Field correspondence — deployments:

Camera-trap field Acoustic field Action
deploymentID, locationID, locationName, latitude, longitude, coordinateUncertainty, deploymentStart, deploymentEnd, setupBy, detectionDistance, baitUse, habitat, deploymentGroups, deploymentTags, deploymentComments same name no mapping
cameraID / cameraModel / cameraDelay / cameraHeight / cameraDepth / cameraTilt / cameraHeading deviceID / deviceModel / deviceDelay / deviceHeight / deviceDepth / deviceTilt / deviceHeading map
featureType, timestampIssues drop
elevation, devicePlatform, recordingSchedule, locationType acoustic-only (set if available)
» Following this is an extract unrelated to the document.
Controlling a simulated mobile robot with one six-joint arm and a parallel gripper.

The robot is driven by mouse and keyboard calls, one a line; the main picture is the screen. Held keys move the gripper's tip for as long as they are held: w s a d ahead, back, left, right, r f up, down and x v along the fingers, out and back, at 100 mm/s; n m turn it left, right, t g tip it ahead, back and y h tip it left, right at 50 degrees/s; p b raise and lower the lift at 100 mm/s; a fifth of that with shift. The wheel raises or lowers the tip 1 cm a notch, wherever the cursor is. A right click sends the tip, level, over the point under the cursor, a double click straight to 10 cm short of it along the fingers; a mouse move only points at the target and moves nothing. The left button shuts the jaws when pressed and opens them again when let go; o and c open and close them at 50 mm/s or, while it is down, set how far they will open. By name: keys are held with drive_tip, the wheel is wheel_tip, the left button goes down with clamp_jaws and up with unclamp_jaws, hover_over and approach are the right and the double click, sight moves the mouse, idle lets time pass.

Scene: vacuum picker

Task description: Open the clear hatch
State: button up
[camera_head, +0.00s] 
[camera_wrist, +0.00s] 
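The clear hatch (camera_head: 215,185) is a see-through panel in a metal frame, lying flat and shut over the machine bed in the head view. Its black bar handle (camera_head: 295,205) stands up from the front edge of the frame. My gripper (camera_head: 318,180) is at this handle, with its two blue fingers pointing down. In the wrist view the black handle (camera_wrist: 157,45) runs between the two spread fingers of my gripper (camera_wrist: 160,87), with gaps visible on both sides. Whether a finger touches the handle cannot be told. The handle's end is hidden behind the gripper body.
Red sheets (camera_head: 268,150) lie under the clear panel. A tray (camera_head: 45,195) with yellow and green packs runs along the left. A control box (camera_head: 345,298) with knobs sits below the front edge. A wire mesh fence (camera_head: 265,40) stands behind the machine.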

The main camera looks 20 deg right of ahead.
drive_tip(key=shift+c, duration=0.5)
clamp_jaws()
For observations the only renamed field is cameraSetupTypedeviceSetupType (acoustic also adds frequencyLow / frequencyHigh / classificationConfirmation). For media there are no renames, only extra fields (duration, bitDepth, samplingFrequency, gain, channels).

Inspect a flavor the same way as any other schema. Note that TableSchema$new("deployments", version = "1.0.2") without url_template loads the camera-trap deployments schema; pass the acoustic URL to inspect the acoustic requirements. requirements() returns a tidy table of every field’s type, format and constraints.
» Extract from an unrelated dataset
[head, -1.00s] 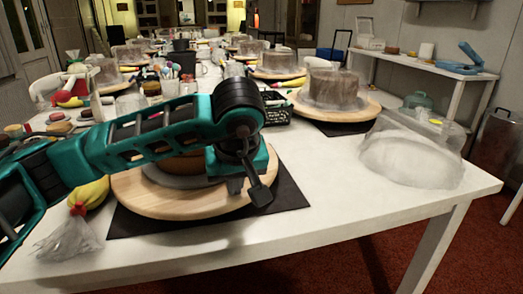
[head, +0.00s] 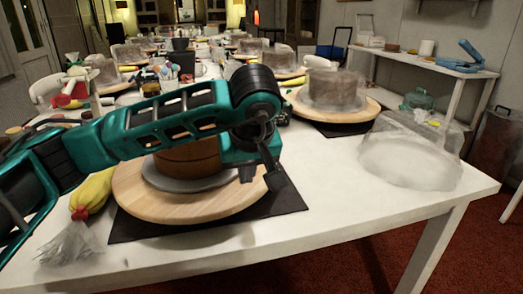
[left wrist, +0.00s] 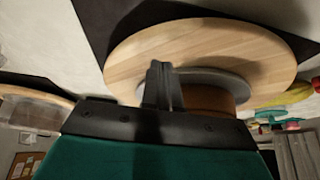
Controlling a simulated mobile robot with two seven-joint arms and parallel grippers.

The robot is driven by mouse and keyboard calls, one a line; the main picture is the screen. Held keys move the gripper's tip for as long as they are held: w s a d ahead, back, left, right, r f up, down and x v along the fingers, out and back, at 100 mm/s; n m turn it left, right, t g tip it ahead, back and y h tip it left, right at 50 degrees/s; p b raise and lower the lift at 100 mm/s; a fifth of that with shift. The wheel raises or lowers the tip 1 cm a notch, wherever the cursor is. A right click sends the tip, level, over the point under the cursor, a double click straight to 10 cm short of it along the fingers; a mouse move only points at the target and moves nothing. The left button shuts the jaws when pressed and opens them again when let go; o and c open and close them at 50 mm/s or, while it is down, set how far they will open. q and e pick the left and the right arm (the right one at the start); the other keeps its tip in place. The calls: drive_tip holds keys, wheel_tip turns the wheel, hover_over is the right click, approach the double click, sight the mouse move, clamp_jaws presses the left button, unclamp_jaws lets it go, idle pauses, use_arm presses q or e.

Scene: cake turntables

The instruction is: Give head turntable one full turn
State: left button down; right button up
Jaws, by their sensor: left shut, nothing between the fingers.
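The near turntable, a round pale wooden plate (head: 210,208), sits on a dark square mat (head: 285,197) at the near end of the white table. It carries a grey disc (head: 175,184) with a brown cake (head: 188,160), partly hidden by my left arm. The left wrist view also shows the wooden plate (left wrist: 215,45), the grey disc (left wrist: 235,84) and the cake (left wrist: 207,98). My left gripper (head: 262,180) is over the plate's right side, fingers pointing down, shut and empty. In the left wrist view its fingers (left wrist: 163,72) overlap the plate; I cannot tell whether they touch it. My right gripper is not in view.
A clear plastic dome (head: 410,160) stands on the table's right. A yellow piping bag (head: 92,192) lies left of the near turntable. The table's near right corner is clear.

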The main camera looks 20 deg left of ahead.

acoustic_dep <- TableSchema$new(
  "deployments", version = "1.0.2",
  url_template = sprintf(ba, "deployments-table-schema-acoustic.json"))
acoustic_dep$field_names()
acoustic_dep$required_field_names()
acoustic_dep$requirements()        # field / type / format / required / enum / min / max / pattern
acoustic_dep$external_references()

Note that create_deployments(), create_media() and create_observations() are tailored to the camera-trap schema. For a different flavor (or for new columns in a future version), build the tables with the schema-driven path (ctdp_build_table() or the set_*() methods with a custom schema =) rather than the create_*() helpers.